## Start PROVIDED INFORMATION

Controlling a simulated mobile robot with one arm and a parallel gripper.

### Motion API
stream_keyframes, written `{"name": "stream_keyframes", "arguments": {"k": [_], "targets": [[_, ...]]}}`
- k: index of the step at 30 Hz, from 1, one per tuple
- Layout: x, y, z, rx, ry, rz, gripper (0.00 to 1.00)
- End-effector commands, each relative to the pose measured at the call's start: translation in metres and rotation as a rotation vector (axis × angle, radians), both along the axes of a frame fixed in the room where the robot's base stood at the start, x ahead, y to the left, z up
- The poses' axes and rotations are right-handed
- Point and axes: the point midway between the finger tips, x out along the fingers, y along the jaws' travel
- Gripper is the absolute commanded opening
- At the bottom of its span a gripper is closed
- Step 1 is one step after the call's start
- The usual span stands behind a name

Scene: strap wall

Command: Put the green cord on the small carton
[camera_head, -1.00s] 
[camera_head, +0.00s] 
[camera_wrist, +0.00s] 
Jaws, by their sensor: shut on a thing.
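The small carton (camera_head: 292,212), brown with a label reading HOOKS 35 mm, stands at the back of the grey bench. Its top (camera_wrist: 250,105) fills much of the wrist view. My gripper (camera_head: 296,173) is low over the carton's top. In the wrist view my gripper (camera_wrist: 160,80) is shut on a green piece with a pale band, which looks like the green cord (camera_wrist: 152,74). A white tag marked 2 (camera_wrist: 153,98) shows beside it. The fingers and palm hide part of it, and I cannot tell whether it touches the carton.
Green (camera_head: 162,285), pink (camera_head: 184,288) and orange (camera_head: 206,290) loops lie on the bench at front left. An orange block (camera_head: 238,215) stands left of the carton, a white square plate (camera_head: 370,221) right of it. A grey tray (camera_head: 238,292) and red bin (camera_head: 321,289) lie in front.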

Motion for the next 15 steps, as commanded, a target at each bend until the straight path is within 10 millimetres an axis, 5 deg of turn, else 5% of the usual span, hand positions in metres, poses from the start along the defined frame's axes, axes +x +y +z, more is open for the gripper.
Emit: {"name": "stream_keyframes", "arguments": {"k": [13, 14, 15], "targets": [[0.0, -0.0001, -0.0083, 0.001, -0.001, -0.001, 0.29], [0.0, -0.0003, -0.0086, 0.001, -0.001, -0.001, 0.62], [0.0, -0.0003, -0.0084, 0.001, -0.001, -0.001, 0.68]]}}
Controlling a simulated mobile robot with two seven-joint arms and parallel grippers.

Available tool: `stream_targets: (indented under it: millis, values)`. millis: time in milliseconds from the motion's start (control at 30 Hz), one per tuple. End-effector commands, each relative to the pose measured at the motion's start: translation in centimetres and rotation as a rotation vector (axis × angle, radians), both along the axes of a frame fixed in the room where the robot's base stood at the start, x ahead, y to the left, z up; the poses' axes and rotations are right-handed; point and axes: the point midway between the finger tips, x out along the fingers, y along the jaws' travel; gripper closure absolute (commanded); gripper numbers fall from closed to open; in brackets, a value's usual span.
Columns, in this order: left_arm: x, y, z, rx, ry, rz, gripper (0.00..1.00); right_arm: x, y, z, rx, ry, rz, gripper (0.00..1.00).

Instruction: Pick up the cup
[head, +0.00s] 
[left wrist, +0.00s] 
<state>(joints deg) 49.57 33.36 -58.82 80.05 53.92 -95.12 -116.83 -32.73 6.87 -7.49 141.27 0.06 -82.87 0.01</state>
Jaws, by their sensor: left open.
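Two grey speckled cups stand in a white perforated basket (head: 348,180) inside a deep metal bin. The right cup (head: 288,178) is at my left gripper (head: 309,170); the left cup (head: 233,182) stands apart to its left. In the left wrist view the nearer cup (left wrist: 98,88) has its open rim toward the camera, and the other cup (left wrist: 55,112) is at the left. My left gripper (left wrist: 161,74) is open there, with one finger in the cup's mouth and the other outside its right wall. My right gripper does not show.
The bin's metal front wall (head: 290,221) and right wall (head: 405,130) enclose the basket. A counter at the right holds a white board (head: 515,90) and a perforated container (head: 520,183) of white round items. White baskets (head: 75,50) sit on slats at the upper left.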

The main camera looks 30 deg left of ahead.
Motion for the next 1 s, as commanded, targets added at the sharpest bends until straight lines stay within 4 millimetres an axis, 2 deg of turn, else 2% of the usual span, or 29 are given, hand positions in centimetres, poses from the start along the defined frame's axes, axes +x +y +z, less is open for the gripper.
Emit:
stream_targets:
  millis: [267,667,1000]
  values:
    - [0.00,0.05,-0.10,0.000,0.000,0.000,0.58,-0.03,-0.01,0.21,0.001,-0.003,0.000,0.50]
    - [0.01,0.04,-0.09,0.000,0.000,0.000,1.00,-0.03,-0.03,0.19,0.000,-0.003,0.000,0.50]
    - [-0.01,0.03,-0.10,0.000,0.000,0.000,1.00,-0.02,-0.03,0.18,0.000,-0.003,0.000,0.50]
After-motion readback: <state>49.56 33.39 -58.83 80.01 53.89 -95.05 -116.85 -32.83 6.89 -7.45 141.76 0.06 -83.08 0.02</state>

## End PROVIDED INFORMATION

TASK TO CARRY OUT - Return all of the entries exactly as written.

RESULT OF THE EXERCISE -
Controlling a simulated mobile robot with one arm and a parallel gripper.

### Motion API
stream_keyframes, written `{"name": "stream_keyframes", "arguments": {"k": [_], "targets": [[_, ...]]}}`
- k: index of the step at 30 Hz, from 1, one per tuple
- Layout: x, y, z, rx, ry, rz, gripper (0.00 to 1.00)
- End-effector commands, each relative to the pose measured at the call's start: translation in metres and rotation as a rotation vector (axis × angle, radians), both along the axes of a frame fixed in the room where the robot's base stood at the start, x ahead, y to the left, z up
- The poses' axes and rotations are right-handed
- Point and axes: the point midway between the finger tips, x out along the fingers, y along the jaws' travel
- Gripper is the absolute commanded opening
- At the bottom of its span a gripper is closed
- Step 1 is one step after the call's start
- The usual span stands behind a name

Scene: strap wall

Command: Put the green cord on the small carton
[camera_head, -1.00s] 
[camera_head, +0.00s] 
[camera_wrist, +0.00s] 
Jaws, by their sensor: shut on a thing.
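The small carton (camera_head: 292,212), brown with a label reading HOOKS 35 mm, stands at the back of the grey bench. Its top (camera_wrist: 250,105) fills much of the wrist view. My gripper (camera_head: 296,173) is low over the carton's top. In the wrist view my gripper (camera_wrist: 160,80) is shut on a green piece with a pale band, which looks like the green cord (camera_wrist: 152,74). A white tag marked 2 (camera_wrist: 153,98) shows beside it. The fingers and palm hide part of it, and I cannot tell whether it touches the carton.
Green (camera_head: 162,285), pink (camera_head: 184,288) and orange (camera_head: 206,290) loops lie on the bench at front left. An orange block (camera_head: 238,215) stands left of the carton, a white square plate (camera_head: 370,221) right of it. A grey tray (camera_head: 238,292) and red bin (camera_head: 321,289) lie in front.

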Motion for the next 15 steps, as commanded, a target at each bend until the straight path is within 10 millimetres an axis, 5 deg of turn, else 5% of the usual span, hand positions in metres, poses from the start along the defined frame's axes, axes +x +y +z, more is open for the gripper.
Emit: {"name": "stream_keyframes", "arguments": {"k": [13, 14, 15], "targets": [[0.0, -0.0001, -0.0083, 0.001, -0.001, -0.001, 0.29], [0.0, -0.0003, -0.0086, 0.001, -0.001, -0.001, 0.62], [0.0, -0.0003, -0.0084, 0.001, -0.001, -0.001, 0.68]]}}
Controlling a simulated mobile robot with two seven-joint arms and parallel grippers.

Available tool: `stream_targets: (indented under it: millis, values)`. millis: time in milliseconds from the motion's start (control at 30 Hz), one per tuple. End-effector commands, each relative to the pose measured at the motion's start: translation in centimetres and rotation as a rotation vector (axis × angle, radians), both along the axes of a frame fixed in the room where the robot's base stood at the start, x ahead, y to the left, z up; the poses' axes and rotations are right-handed; point and axes: the point midway between the finger tips, x out along the fingers, y along the jaws' travel; gripper closure absolute (commanded); gripper numbers fall from closed to open; in brackets, a value's usual span.
Columns, in this order: left_arm: x, y, z, rx, ry, rz, gripper (0.00..1.00); right_arm: x, y, z, rx, ry, rz, gripper (0.00..1.00).

Instruction: Pick up the cup
[head, +0.00s] 
[left wrist, +0.00s] 
<state>(joints deg) 49.57 33.36 -58.82 80.05 53.92 -95.12 -116.83 -32.73 6.87 -7.49 141.27 0.06 -82.87 0.01</state>
Jaws, by their sensor: left open.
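Two grey speckled cups stand in a white perforated basket (head: 348,180) inside a deep metal bin. The right cup (head: 288,178) is at my left gripper (head: 309,170); the left cup (head: 233,182) stands apart to its left. In the left wrist view the nearer cup (left wrist: 98,88) has its open rim toward the camera, and the other cup (left wrist: 55,112) is at the left. My left gripper (left wrist: 161,74) is open there, with one finger in the cup's mouth and the other outside its right wall. My right gripper does not show.
The bin's metal front wall (head: 290,221) and right wall (head: 405,130) enclose the basket. A counter at the right holds a white board (head: 515,90) and a perforated container (head: 520,183) of white round items. White baskets (head: 75,50) sit on slats at the upper left.

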The main camera looks 30 deg left of ahead.
Motion for the next 1 s, as commanded, targets added at the sharpest bends until straight lines stay within 4 millimetres an axis, 2 deg of turn, else 2% of the usual span, or 29 are given, hand positions in centimetres, poses from the start along the defined frame's axes, axes +x +y +z, less is open for the gripper.
Emit:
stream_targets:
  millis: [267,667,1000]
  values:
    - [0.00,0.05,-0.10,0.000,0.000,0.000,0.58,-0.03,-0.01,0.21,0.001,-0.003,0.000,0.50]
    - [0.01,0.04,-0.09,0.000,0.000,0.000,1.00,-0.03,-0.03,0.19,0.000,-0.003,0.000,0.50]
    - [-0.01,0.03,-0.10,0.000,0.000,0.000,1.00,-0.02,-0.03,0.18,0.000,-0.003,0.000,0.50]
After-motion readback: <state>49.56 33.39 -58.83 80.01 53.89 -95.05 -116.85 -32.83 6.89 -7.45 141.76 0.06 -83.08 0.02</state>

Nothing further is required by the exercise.